Prayers and peace to you.
So many changes.
But an end in sight.
FWIW to share, I didn't want our divorce, but it was me that ended up filing because his passive self would have just let us flounder in the breeze of it all. A ways out, 9 months, the grief is still here but the pain is different-it's steady and getting duller, rather than the heady, anxiety ridden days of worry over another discovery or what type of mood will he be in, now? What will we fight over today? That's all gone now and I can choose to shut him off like a light switch if I happen to hear from him, which is rare.
Anyway...also, our daughter is like yours, he was her KISA and still is in some ways, but kids are smart. I think sometimes a kid is smarter or stronger than given credit for and she tells me sometimes the good things about now and the bad things about now.
I never wanted her to finish growing up without a father in our home, but she even notices that there is more peace and sanity and she said she is starting to feel a little safer with my trying to keep to routine.

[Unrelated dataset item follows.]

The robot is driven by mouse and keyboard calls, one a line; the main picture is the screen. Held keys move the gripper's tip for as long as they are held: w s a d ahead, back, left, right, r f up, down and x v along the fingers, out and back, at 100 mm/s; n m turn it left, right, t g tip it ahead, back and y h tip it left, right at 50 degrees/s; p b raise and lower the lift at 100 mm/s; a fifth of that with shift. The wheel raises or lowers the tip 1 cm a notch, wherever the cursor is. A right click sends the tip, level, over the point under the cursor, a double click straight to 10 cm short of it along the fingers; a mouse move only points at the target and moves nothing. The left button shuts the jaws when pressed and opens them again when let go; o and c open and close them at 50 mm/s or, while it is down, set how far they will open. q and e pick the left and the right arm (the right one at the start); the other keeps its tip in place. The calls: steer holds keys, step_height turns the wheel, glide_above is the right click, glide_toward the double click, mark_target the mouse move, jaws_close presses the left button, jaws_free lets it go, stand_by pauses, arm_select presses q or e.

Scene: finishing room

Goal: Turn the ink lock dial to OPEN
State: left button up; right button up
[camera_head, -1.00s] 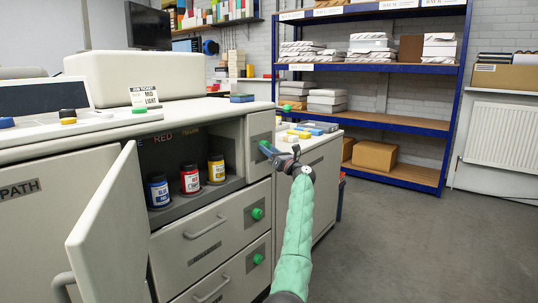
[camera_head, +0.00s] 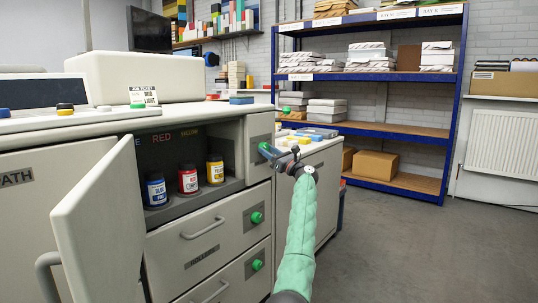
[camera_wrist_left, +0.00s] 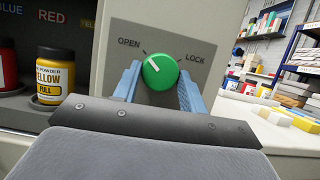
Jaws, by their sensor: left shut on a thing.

I wish you well and a speedy road to peace and just wanted to share some of our experience because there is a light at the end of the tunnel. It's gradual and not always recognizable that positive change is happening, but is there.
And I share your sentiments about being thrown away.
You gave me nothing and now it's all I've got - Bono
A person is a person, no matter how small. -Dr. Suess
Perserverance and spirit have done wonders in all ages.